- _Items from a data source_:
--------------------

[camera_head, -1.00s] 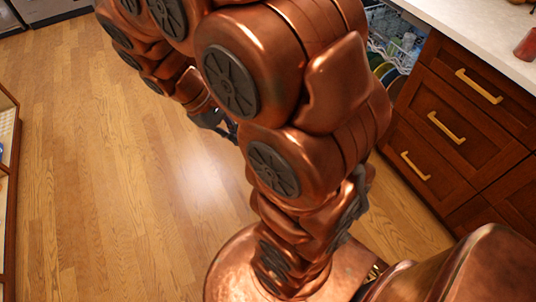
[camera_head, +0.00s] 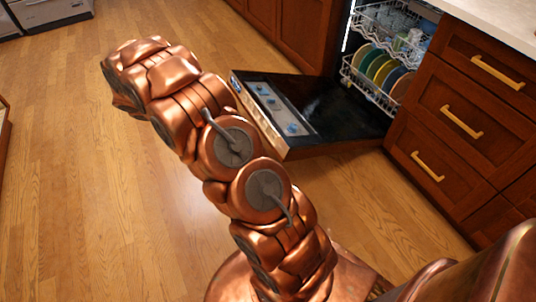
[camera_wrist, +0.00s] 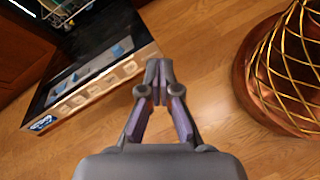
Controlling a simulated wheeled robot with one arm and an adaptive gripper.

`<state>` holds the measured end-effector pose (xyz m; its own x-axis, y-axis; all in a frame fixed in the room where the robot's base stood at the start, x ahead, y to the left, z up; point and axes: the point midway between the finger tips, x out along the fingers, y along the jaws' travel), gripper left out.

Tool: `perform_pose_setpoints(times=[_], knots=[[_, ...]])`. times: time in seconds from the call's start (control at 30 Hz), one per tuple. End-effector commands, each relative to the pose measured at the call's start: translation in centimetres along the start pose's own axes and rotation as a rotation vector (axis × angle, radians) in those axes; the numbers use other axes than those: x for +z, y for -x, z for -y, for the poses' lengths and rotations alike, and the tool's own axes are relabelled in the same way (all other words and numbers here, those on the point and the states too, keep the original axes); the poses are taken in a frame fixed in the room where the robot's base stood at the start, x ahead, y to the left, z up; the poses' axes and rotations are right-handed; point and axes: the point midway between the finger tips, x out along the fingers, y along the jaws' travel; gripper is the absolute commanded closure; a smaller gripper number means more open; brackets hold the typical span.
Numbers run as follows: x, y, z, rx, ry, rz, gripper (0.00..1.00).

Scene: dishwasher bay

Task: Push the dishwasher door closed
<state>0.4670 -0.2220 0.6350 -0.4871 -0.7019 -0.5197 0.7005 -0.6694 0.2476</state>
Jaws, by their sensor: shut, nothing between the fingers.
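The dishwasher door (camera_head: 335,112) hangs open at a low angle in the head view, its dark inner face up and a light control strip along its outer part. In the wrist view the door (camera_wrist: 95,75) is at the upper left, with its edge toward my gripper. My gripper (camera_wrist: 158,68) shows in the wrist view with its fingertips together and nothing between them. It is apart from the door, over the floor to the right of the door's edge. In the head view my arm hides the gripper.
Dish racks (camera_head: 375,75) with plates and glasses sit inside the open dishwasher. Wooden drawers (camera_head: 450,120) with brass handles stand to its right. The wood floor (camera_head: 70,190) at left is clear.

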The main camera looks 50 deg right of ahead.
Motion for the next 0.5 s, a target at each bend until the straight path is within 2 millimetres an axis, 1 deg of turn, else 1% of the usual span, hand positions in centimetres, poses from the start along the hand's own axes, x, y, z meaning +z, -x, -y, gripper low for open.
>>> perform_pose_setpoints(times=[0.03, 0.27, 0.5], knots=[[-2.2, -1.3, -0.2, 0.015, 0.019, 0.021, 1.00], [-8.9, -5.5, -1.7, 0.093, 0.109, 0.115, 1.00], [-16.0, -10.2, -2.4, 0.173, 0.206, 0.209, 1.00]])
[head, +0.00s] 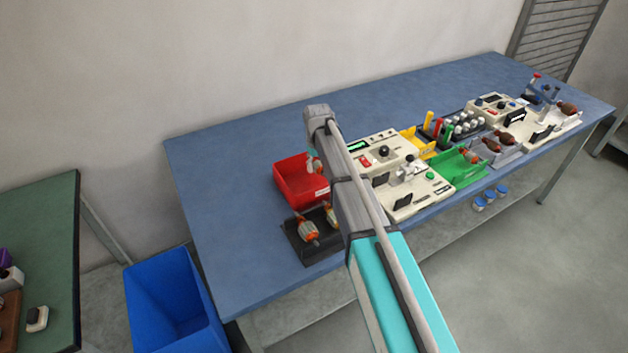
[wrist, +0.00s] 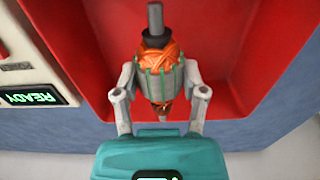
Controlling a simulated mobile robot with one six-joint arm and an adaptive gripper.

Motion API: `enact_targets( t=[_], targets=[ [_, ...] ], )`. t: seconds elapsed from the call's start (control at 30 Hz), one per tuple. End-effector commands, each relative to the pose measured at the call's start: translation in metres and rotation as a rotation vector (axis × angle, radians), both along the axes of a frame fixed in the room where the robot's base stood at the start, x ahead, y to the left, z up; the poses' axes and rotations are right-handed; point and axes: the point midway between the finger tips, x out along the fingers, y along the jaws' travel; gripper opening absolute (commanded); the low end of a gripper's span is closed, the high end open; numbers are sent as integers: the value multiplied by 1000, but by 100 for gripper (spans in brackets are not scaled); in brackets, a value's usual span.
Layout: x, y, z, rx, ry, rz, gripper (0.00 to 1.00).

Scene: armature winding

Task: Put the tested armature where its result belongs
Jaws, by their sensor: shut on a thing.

--------------------

- _THE PROBLEM_: Retype precisely, and only, the span of lines that opens at the line containing "Controlling a simulated wheeled" and closes at the line containing "gripper left out.", both inclusive.

- _FINISHED TASK_:
Controlling a simulated wheeled robot with one arm and an adaptive gripper.

`<state>` holds the measured end-effector pose (xyz m; its own x-axis, y-axis; all in a frame fixed in the room where the robot's base stood at the start, x ahead, y to the left, z up; point and axes: the point midway between the finger tips, x out along the fingers, y along the jaws' travel), gripper left out.

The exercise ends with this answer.